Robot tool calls
** start **

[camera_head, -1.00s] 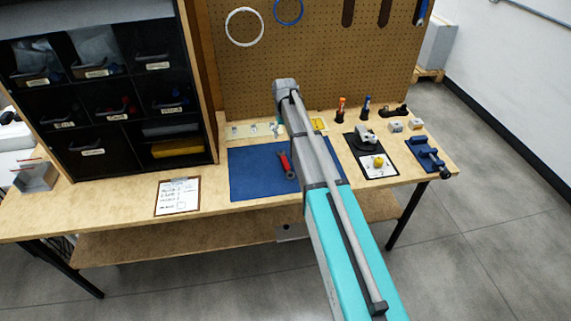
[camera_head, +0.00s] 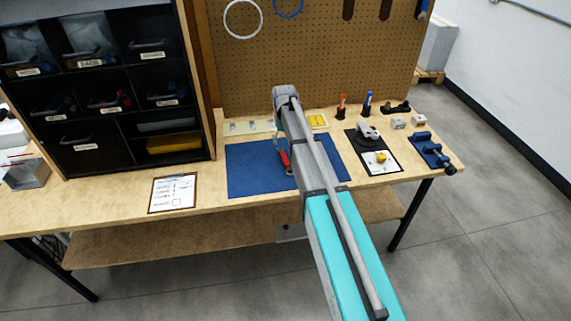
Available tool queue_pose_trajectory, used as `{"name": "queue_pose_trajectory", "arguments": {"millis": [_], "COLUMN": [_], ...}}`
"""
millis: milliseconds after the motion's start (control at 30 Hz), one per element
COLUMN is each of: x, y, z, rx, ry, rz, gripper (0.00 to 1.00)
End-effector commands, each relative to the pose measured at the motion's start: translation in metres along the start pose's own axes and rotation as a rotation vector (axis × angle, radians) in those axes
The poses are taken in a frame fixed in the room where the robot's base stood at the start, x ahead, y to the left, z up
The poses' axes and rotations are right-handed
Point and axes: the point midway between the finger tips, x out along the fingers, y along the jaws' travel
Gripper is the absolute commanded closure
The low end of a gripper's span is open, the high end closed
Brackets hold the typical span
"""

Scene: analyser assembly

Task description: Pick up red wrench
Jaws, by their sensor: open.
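The red wrench (camera_head: 286,163) lies on the blue mat (camera_head: 250,172) in the middle of the workbench. My arm reaches across the bench and covers part of the mat. My gripper (camera_head: 280,147) points down over the wrench's upper end, left of the arm, and is open. It is small here, and its fingers partly hide that end of the wrench. I cannot tell whether the fingers touch the wrench.
A clipboard (camera_head: 174,193) lies left of the mat. A black drawer cabinet (camera_head: 110,90) stands at the left and a pegboard (camera_head: 330,70) behind. Right of the mat are a black-and-white mat (camera_head: 365,151), red and blue markers, and a blue fixture (camera_head: 430,148).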

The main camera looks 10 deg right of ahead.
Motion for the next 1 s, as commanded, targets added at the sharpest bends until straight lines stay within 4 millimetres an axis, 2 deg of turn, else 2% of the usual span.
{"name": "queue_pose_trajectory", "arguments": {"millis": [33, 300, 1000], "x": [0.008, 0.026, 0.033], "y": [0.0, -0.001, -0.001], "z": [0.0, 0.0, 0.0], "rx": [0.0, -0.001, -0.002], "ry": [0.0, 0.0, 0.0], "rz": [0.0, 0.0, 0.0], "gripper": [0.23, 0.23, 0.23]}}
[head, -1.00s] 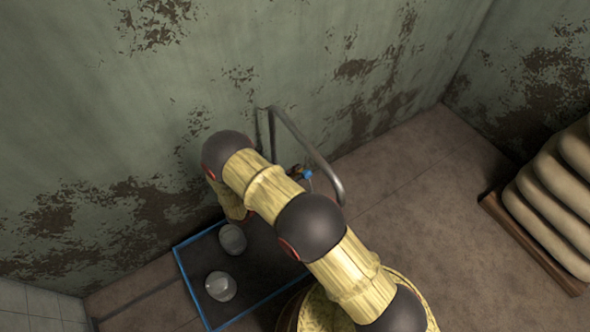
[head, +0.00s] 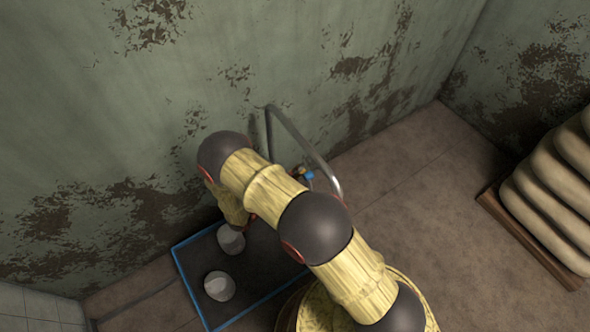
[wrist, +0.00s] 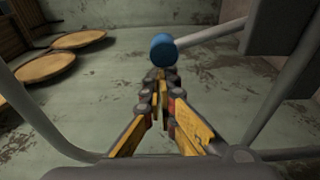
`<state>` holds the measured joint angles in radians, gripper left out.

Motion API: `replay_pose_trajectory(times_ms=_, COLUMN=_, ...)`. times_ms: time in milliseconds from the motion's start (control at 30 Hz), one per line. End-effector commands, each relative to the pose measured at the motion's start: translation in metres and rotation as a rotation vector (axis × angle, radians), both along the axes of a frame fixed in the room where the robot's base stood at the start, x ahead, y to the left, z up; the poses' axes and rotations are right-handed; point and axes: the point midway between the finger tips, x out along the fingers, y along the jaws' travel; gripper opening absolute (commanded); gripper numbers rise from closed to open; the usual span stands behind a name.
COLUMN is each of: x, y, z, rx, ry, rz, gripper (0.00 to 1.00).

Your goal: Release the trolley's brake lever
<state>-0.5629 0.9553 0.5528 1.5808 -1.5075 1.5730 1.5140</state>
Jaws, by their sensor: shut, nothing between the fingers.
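The trolley (head: 184,271) is a dark low deck with a blue rim, beside the wall in the head view. Its bent grey metal handle (head: 300,139) rises at the back. A small blue knob (head: 309,175) shows near the handle. In the wrist view the lever is a pale rod (wrist: 208,35) ending in a blue knob (wrist: 163,51). My gripper (wrist: 160,76) is shut and empty, with its fingertips just below the knob in the picture. I cannot tell whether they touch it. In the head view my arm hides the gripper and part of the trolley.
Two pale rounded objects (head: 231,239) (head: 219,286) stand on the trolley deck. Stacked sacks (head: 550,190) lie on a wooden pallet at the right. The stained wall (head: 120,110) is close behind the trolley. Floor (head: 430,190) is clear between handle and sacks.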

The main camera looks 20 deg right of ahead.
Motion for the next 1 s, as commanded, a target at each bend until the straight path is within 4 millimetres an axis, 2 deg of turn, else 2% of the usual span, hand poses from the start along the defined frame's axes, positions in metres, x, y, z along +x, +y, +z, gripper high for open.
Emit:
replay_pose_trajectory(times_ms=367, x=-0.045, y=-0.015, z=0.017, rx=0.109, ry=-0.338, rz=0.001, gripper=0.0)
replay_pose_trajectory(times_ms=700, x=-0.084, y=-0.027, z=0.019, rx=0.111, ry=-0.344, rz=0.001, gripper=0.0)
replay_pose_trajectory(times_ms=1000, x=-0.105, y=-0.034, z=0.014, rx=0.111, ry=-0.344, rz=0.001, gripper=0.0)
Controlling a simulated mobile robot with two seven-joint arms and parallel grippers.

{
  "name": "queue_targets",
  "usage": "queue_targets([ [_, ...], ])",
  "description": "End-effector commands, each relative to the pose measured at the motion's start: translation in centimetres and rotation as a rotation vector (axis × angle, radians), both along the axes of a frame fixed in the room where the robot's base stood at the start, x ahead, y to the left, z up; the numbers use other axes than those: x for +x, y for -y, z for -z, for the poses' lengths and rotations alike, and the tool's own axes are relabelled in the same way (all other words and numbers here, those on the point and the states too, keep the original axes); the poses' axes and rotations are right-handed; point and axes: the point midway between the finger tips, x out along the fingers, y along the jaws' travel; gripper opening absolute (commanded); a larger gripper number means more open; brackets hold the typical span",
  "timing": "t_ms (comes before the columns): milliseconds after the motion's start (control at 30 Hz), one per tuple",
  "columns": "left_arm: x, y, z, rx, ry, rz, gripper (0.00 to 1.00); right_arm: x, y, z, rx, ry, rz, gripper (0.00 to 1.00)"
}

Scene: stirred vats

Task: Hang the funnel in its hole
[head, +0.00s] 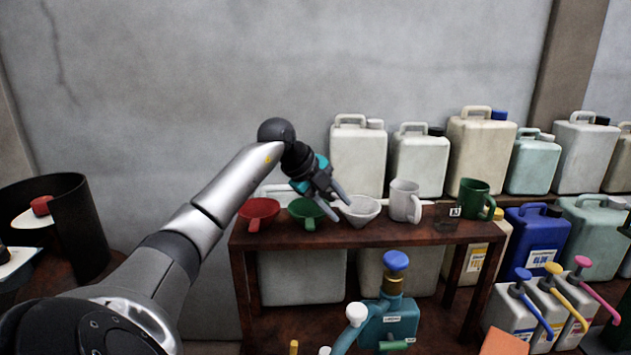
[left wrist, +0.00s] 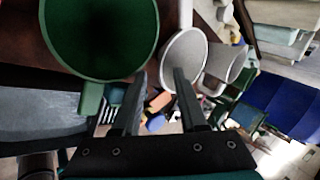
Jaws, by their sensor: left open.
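Three funnels are in a row at the top of a dark wooden rack (head: 385,236): a red one (head: 259,212), a green one (head: 304,210) and a white one (head: 361,211). My left gripper (head: 338,203) is open, pointing down between the green and white funnels, close to the white one. In the left wrist view, the white funnel's rim (left wrist: 184,60) lies just beyond and between my open fingers (left wrist: 160,95). The green funnel (left wrist: 100,35) fills the upper left there. I cannot tell whether the fingers touch the white funnel. The funnels' spouts and any holes are hidden. My right gripper is out of view.
A white jug (head: 404,200), a clear beaker (head: 446,215) and a green mug (head: 475,198) stand right of the funnels. Large canisters (head: 357,155) stand close behind. A black vat (head: 80,222) stands at left.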

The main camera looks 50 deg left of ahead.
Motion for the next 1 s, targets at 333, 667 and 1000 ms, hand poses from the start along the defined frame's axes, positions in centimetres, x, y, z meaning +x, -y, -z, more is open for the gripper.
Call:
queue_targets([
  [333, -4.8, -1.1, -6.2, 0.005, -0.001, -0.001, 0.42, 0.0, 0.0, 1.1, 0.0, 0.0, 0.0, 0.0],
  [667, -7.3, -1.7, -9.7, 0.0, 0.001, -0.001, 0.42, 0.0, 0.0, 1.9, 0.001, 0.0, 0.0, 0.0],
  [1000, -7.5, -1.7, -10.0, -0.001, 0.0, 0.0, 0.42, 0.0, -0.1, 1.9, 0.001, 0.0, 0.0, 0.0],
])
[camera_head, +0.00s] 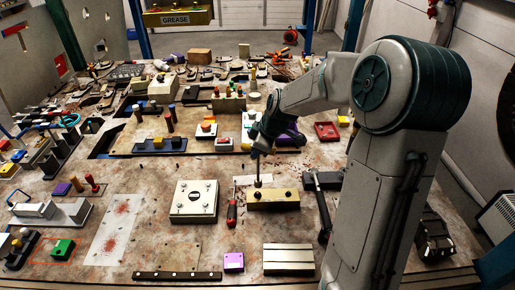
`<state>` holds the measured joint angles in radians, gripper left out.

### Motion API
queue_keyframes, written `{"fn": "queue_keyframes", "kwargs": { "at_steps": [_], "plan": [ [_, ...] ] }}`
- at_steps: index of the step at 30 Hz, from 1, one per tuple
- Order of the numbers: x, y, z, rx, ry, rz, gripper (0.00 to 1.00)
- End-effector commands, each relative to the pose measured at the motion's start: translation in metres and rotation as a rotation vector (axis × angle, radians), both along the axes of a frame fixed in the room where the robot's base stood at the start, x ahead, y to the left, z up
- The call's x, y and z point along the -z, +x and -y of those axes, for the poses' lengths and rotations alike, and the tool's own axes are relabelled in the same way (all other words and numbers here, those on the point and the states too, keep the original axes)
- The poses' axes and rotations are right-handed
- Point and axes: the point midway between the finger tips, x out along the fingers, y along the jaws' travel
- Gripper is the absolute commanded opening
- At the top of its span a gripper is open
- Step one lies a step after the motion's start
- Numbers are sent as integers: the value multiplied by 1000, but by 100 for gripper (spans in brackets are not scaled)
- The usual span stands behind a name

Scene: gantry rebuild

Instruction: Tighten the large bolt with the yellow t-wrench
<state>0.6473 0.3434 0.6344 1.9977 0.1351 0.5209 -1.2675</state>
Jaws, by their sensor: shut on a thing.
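A tan-yellow block (273,201) lies on the worktable right of centre, with bolt heads on its top. My gripper (258,152) is above the left part of this block, pointing down. It is shut on a slim upright tool, which I take to be the t-wrench (257,170). The tool's shaft reaches down to the left bolt (258,184) on the block. The tool's handle is hidden by my gripper, and its yellow colour is not clear. I cannot tell whether the tool's end is seated on the bolt. A smaller bolt head (288,193) shows to the right.
A white square plate (194,190) with corner screws lies left of the block. A hammer (322,201) lies close on the right. A ribbed block (289,258) and purple block (234,261) lie in front. Clutter fills the back.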

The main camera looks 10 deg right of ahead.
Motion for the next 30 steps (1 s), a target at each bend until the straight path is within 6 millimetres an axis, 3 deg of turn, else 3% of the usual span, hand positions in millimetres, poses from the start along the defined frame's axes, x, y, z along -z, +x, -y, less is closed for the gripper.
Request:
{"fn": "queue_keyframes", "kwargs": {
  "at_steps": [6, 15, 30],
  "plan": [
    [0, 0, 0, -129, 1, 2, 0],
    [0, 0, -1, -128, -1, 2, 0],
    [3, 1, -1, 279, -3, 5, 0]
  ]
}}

** end **

| Directive |
Give the exact lines, and only those, from the line containing "- At the top of its span a gripper is open" through the line containing "Instruction: Tighten the" in the entries above.

| Task answer |
- At the top of its span a gripper is open
- Step one lies a step after the motion's start
- Numbers are sent as integers: the value multiplied by 1000, but by 100 for gripper (spans in brackets are not scaled)
- The usual span stands behind a name

Scene: gantry rebuild

Instruction: Tighten the large bolt with the yellow t-wrench

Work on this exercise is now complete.